By being aware of these limitations we are able to design systems and practises to use data and technology effectively. We know more about the weather through modelling it using scientific and mathematical algorithms in computers than we would without those techniques; but we don’t expect those forecasts to be entirely accurate. Similarly, supermarkets can use data about past purchases to make sufficiently accurate predictions about future spending patterns to boost their profits, without needing to predict exactly what each individual customer will buy.
We underestimate the limitations and flaws of these approaches at our peril. Whilst Tim O’Reilly cites several automated financial systems as good examples of “algorithmic regulation”, the financial crash of 2008 showed the terrible consequences of the thoroughly inadequate risk management systems used by the world’s financial institutions compared to the complexity of the system that they sought to profit from. The few institutions that realised that market conditions had changed and that their models for risk management were no longer valid relied instead on the expertise of their staff, and avoided the worst affects. Others continued to rely on models that had started to produce increasingly misleading guidance, leading to the recession that we are only now emerging from six years later, and that has damaged countless lives around the world.
Every day in their work, scientists, engineers and statisticians draw conclusions from data and analytics, but they temper those conclusions with an awareness of their limitations and any uncertainties inherent in them. By taking and communicating such a balanced and informed approach to applying similar techniques in cities, we will create more trust in these technologies than by overstating their capabilities.
What follows is a description of some of the scientific, philosophical and practical issues that lead inevitability to uncertainty in data, and to limitations in our ability to draw conclusions from it:
- Three reasons why we can’t measure data perfectly;
- Three limits to our ability to analyse data and draw insights from it;
- Five reasons why the human world is messy, unpredictable, and can’t be perfectly described using data and logic.
But I’ll finish with an explanation of why we can still draw great value from data and analytics if we are aware of those issues and take them properly into account.
Heisenberg’s Uncertainty Principle is a cornerstone of Quantum Mechanics, which, along with General Relativity, is one of the two most fundamental theories scientists use to understand our world. It defines a limit to the precision with which certain pairs of properties of the basic particles which make up the world – such as protons, neutrons and electrons – can be known at the same time. For instance, the more accurately we measure the position of such particles, the more uncertain their speed and direction of movement become.
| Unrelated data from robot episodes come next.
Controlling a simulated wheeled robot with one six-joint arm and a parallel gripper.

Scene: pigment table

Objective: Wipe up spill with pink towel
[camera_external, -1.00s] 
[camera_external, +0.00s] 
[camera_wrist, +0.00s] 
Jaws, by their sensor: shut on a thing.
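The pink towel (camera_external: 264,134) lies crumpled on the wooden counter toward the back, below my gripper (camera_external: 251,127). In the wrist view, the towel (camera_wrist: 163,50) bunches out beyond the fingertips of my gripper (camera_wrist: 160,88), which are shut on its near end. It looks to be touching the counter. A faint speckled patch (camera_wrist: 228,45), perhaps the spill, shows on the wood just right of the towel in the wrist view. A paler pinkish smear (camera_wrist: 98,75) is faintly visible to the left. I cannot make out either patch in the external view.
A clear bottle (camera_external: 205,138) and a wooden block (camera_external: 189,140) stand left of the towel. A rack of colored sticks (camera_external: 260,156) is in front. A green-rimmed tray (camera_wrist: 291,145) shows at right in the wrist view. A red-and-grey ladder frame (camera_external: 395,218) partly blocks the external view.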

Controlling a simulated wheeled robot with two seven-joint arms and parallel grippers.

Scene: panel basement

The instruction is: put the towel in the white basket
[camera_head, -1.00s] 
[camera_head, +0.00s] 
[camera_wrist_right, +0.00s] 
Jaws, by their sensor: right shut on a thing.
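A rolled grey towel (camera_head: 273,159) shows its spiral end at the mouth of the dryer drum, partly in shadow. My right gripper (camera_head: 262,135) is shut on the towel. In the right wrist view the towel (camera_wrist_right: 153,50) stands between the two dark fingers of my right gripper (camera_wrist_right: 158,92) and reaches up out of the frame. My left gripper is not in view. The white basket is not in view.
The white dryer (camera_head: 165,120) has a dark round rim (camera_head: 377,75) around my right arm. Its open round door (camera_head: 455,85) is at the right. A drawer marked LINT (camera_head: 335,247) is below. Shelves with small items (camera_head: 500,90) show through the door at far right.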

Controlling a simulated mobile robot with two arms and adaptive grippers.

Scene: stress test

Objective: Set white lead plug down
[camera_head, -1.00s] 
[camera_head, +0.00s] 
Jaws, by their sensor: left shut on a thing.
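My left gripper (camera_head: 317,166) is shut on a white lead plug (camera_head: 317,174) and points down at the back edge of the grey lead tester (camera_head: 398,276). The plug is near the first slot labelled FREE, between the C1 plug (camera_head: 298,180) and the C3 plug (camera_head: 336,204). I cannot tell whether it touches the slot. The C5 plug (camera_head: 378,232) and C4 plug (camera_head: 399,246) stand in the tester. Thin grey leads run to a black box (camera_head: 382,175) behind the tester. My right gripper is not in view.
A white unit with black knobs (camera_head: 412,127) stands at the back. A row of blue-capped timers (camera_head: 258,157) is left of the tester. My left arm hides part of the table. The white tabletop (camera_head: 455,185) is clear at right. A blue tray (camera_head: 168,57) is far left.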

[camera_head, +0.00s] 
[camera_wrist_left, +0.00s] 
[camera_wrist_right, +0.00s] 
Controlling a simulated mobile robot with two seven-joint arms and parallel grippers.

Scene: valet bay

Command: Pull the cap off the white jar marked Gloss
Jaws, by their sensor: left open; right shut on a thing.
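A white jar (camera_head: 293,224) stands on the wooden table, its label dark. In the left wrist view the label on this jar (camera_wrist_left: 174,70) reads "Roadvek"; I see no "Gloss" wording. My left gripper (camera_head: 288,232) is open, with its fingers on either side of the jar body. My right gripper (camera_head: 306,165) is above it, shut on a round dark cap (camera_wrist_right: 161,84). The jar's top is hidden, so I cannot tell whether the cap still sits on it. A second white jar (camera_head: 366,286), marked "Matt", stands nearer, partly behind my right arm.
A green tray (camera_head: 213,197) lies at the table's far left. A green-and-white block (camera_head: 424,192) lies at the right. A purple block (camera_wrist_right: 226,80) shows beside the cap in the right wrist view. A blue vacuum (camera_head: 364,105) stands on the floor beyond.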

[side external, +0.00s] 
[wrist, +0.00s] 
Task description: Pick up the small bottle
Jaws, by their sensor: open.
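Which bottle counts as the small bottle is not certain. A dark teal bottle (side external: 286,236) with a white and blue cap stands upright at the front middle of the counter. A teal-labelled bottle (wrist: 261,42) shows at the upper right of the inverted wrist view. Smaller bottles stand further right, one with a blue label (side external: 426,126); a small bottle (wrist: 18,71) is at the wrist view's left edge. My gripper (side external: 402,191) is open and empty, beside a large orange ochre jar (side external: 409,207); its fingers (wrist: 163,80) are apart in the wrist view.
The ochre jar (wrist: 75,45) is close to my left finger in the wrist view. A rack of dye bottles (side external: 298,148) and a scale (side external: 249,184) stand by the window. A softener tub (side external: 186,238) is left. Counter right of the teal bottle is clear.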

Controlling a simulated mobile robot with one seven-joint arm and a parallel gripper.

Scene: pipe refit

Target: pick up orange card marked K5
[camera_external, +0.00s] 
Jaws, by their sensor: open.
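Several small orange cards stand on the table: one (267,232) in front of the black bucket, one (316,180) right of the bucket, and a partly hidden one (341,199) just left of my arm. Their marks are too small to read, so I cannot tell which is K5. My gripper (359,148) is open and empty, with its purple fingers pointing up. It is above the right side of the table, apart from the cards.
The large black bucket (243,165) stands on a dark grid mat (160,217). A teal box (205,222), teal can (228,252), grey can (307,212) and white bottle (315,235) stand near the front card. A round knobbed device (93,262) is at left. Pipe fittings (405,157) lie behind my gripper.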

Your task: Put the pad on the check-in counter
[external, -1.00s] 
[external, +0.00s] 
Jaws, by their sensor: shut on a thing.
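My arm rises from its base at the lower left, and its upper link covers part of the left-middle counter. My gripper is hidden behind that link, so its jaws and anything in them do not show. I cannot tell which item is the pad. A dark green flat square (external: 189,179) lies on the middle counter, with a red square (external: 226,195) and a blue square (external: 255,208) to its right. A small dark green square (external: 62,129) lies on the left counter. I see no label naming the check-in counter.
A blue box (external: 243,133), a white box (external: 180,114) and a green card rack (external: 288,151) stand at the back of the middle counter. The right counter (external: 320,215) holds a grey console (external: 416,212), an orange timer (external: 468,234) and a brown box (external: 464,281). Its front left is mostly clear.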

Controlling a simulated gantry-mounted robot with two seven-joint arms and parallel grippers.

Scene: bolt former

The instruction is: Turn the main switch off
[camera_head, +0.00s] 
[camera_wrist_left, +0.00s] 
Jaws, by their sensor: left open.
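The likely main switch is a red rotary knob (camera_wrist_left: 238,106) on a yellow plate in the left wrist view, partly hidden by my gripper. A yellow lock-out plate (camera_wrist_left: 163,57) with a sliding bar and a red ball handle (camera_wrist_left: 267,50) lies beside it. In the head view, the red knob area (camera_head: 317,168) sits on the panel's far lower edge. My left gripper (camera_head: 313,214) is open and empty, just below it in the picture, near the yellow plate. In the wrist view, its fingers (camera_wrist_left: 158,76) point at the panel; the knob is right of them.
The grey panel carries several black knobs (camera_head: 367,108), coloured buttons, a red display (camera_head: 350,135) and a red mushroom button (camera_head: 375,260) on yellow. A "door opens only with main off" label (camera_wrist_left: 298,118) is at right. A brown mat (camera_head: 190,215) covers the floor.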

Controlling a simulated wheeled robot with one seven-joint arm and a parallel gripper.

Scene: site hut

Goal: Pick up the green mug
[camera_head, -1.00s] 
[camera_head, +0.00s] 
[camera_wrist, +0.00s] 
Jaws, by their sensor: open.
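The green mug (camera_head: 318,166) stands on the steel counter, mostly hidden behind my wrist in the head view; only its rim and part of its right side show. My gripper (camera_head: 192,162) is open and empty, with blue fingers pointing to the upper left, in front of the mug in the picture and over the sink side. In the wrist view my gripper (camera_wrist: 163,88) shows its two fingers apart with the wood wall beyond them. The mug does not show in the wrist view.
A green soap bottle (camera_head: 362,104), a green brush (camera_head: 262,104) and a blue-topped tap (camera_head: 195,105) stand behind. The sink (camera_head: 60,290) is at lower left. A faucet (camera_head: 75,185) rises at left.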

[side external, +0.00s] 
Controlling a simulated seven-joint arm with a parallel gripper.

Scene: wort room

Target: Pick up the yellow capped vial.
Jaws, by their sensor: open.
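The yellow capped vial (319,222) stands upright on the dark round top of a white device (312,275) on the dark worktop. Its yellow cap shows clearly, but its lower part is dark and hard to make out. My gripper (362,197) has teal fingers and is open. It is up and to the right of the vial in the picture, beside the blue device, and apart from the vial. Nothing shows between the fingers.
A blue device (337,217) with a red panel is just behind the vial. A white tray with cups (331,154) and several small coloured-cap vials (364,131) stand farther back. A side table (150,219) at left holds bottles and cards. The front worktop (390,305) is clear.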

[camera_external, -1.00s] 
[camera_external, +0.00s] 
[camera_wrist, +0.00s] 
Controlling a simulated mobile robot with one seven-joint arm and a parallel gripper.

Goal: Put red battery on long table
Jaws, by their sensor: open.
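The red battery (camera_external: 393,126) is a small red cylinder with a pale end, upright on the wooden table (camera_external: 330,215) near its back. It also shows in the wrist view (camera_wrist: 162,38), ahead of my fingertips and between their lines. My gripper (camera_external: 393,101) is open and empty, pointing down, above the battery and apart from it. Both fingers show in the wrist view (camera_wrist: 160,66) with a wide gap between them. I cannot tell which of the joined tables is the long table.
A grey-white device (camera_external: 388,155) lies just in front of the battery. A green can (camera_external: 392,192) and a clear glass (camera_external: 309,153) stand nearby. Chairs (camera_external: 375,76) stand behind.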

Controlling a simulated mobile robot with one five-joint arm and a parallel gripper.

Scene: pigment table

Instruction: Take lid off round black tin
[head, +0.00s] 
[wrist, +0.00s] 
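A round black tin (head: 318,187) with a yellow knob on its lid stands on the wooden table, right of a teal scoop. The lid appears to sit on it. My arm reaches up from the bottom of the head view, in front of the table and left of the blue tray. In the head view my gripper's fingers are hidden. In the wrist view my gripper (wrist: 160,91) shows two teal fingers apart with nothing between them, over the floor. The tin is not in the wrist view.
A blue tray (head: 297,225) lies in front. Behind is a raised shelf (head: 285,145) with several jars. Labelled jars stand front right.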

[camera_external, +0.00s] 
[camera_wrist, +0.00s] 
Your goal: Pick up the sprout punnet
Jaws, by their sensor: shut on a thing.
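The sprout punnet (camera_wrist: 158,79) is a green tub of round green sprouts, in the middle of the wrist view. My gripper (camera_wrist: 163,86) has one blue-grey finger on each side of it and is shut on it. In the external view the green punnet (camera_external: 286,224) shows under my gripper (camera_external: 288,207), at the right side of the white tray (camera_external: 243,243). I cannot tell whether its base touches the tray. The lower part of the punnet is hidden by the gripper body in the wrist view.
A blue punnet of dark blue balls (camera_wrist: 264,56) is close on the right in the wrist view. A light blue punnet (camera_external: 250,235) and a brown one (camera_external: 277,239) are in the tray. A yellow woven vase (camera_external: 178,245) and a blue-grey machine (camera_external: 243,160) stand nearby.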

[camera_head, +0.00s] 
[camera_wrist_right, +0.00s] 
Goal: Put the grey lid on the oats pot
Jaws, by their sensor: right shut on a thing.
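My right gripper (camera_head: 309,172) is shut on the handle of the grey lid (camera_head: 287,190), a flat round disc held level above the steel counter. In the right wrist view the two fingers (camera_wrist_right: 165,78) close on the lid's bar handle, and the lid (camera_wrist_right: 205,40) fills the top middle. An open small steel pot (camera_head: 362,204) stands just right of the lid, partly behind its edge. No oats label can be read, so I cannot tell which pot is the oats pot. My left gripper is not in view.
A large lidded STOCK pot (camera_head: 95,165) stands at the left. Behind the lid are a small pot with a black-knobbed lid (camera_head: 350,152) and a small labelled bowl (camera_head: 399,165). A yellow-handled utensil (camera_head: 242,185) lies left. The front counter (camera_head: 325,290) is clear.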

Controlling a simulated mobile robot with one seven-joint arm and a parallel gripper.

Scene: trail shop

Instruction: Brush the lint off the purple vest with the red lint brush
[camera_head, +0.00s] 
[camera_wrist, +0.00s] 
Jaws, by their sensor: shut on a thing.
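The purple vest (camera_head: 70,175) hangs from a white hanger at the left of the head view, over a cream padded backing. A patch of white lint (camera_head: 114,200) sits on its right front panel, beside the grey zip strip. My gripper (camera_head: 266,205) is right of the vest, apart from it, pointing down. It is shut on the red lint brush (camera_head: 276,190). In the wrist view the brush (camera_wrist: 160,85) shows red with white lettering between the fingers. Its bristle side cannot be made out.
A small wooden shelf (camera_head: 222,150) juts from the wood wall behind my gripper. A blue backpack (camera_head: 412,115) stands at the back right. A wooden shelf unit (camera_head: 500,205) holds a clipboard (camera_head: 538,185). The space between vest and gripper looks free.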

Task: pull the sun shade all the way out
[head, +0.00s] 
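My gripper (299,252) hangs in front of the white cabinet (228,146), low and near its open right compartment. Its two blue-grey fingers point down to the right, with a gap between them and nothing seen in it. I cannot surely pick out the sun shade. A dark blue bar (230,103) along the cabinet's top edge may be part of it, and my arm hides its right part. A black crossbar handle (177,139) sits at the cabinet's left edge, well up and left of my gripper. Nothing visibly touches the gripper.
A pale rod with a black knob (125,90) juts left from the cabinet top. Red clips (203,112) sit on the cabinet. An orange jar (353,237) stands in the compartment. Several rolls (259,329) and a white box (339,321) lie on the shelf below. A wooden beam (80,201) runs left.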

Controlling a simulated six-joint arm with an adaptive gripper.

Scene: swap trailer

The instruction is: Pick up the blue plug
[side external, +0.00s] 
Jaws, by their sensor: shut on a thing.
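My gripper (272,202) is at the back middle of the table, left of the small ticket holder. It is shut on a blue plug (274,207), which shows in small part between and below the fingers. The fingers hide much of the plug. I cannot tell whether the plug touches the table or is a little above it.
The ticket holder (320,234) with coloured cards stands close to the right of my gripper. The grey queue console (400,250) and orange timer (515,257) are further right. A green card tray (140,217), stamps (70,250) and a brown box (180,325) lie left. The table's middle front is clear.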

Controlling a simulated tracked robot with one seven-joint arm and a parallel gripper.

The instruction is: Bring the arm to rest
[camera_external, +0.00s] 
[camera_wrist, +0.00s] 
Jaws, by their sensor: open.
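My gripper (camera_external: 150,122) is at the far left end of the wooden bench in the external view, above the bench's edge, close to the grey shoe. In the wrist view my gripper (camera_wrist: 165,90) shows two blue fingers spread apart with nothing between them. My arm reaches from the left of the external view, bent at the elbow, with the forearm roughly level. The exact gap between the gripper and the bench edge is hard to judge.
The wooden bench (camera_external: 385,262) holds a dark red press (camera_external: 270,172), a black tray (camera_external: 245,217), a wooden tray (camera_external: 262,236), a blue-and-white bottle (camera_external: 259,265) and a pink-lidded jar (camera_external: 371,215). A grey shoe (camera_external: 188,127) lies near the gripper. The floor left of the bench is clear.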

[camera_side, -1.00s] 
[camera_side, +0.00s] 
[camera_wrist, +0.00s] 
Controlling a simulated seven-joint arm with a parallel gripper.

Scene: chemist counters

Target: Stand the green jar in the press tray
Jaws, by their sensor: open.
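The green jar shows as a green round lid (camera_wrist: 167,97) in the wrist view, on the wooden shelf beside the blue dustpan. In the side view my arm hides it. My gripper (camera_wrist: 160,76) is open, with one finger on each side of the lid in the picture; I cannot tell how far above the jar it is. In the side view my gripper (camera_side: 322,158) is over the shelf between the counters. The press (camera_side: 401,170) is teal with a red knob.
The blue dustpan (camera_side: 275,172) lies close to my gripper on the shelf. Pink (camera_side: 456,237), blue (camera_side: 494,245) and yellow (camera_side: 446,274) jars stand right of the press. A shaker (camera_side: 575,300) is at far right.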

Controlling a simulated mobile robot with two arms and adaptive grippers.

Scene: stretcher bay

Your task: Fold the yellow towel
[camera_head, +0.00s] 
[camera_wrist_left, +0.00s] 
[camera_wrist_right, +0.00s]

The explanation of the Uncertainty Principle is subtle, and lies in the strange fact that very small “particles” such as electrons and neutrons also behave like “waves”; and that “waves” like beams of light also behave like very small “particles” called “photons“. But we can use an analogy to understand it.
In order to measure something, we have to interact with it. In everyday life, we do this by using our eyes to measure lightwaves that are created by lightbulbs or the sun and that then reflect off objects in the world around us.
But when we shine light on an object, what we are actually doing is showering it with billions of photons, and observing the way that they scatter. When the object is quite large – a car, a person, or a football – the photons are so small in comparison that they bounce off without affecting it. But when the object is very small – such as an atom – the photons colliding with it are large enough to knock it out of its original position. In other words, measuring the current position of an object involves a collision which causes it to move in a random way.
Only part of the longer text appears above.